Task:
Find every line with the word "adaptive" and give their count, nothing else.

Items:
────────────────────

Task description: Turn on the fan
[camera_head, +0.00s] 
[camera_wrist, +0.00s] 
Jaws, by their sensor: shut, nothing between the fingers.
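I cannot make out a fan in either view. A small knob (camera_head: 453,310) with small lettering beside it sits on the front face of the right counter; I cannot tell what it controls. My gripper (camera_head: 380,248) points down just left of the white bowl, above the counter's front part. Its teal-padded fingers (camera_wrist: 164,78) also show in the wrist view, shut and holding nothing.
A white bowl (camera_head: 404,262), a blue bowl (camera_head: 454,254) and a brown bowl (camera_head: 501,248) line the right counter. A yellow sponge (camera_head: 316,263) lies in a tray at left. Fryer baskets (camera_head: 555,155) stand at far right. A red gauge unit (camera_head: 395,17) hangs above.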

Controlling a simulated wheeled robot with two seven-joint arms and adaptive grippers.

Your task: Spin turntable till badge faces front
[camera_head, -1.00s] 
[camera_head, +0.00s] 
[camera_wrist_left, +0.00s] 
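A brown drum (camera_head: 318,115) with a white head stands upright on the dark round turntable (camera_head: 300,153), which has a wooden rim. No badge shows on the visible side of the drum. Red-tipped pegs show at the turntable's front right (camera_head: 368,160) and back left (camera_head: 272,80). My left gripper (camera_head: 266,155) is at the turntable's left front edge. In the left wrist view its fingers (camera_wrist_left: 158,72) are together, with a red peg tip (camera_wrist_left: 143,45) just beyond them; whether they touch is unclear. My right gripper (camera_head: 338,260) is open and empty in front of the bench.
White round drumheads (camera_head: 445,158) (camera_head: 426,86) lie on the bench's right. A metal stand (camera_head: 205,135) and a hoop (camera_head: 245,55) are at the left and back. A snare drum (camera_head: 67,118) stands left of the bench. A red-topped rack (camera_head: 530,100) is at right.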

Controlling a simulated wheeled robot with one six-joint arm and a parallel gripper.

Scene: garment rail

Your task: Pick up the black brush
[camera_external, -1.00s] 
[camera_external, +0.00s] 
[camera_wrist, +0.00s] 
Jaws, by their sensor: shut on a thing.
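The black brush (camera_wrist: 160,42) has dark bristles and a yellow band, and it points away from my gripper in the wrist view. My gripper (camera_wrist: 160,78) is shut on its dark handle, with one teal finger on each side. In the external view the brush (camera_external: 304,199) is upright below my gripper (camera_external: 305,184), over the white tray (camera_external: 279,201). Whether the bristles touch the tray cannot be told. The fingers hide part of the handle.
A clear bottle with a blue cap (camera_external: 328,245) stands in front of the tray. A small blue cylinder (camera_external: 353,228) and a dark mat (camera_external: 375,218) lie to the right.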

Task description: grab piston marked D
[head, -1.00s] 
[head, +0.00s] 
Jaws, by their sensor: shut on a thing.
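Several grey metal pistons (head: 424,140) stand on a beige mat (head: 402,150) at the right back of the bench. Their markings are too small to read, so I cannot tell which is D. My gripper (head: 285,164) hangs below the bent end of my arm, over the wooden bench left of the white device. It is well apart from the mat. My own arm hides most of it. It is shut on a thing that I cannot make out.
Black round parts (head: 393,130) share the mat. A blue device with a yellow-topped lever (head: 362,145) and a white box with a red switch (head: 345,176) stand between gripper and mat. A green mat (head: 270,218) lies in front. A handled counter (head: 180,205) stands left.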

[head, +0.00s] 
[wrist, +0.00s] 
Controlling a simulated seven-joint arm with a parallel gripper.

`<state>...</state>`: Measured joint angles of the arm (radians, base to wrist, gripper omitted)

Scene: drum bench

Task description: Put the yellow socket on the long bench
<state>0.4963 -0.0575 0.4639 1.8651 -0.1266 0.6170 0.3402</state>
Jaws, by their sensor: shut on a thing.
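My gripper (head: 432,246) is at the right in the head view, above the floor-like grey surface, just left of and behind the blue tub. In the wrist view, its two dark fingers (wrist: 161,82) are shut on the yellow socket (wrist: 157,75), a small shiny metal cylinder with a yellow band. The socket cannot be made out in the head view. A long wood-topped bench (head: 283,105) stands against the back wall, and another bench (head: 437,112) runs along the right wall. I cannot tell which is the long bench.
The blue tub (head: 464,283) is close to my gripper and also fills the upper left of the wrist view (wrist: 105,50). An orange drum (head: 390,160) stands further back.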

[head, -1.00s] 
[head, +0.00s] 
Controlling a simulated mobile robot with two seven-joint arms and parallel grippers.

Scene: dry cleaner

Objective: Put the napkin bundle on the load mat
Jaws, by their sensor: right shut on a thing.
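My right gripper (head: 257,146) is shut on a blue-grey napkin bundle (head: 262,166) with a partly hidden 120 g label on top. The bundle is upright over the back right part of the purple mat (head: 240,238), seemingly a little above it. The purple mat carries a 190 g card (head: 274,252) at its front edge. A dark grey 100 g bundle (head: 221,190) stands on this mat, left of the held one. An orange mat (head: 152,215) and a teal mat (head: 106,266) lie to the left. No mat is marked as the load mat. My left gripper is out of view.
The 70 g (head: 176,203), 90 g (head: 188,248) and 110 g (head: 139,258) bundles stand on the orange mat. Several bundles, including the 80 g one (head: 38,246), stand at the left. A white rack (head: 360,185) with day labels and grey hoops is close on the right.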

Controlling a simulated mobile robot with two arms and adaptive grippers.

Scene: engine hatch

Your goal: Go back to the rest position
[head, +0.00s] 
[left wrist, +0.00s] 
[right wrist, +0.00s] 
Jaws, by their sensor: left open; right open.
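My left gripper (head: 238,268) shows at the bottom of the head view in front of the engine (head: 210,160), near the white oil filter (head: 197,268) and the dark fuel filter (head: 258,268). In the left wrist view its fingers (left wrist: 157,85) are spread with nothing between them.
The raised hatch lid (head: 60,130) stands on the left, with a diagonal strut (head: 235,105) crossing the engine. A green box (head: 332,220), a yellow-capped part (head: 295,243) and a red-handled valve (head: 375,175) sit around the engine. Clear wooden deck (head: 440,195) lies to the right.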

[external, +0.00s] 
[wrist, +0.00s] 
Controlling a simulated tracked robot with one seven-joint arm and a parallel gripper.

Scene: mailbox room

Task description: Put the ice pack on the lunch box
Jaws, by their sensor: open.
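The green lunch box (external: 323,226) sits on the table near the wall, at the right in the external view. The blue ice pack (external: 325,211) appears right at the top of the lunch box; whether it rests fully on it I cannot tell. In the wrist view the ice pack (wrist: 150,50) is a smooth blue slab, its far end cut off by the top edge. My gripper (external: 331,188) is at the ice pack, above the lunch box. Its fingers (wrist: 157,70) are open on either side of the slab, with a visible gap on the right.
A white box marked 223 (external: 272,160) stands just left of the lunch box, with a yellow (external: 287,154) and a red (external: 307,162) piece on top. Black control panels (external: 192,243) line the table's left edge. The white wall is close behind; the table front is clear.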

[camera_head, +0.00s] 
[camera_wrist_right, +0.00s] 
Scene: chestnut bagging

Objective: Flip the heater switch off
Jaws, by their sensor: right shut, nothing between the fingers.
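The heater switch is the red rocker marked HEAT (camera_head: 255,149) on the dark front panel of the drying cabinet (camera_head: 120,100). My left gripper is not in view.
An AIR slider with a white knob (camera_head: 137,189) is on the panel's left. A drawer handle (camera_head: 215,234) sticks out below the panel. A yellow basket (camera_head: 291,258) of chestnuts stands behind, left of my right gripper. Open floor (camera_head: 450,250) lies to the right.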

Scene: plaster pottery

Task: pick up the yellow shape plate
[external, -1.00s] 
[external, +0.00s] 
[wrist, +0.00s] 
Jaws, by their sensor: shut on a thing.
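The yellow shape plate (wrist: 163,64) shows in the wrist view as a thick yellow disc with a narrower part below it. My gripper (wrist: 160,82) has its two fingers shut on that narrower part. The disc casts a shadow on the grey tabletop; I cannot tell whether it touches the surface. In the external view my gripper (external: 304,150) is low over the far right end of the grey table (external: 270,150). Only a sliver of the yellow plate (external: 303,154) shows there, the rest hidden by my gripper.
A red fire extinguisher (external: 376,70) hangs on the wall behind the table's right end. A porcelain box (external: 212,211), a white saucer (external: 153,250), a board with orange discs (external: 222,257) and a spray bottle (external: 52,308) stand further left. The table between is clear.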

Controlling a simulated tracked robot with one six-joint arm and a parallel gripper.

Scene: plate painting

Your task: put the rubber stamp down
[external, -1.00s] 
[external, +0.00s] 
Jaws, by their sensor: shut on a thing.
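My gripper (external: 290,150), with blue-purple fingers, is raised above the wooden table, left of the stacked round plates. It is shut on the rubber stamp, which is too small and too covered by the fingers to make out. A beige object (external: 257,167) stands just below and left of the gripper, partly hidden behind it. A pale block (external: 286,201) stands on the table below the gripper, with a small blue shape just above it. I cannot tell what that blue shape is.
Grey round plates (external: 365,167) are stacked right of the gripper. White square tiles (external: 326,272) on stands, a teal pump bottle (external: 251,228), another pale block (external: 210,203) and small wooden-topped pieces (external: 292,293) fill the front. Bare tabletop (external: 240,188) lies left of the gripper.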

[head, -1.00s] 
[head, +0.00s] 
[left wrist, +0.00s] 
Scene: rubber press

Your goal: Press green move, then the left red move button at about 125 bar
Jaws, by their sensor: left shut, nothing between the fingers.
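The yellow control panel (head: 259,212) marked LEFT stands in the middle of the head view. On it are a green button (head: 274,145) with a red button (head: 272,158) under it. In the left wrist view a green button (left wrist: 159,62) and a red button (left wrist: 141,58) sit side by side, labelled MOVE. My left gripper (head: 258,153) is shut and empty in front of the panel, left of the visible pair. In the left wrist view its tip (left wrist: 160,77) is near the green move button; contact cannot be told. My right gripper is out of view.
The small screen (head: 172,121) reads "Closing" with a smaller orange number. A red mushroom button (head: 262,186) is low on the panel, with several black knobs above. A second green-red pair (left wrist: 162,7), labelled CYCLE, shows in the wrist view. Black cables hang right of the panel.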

────────────────────

Output of the task:
2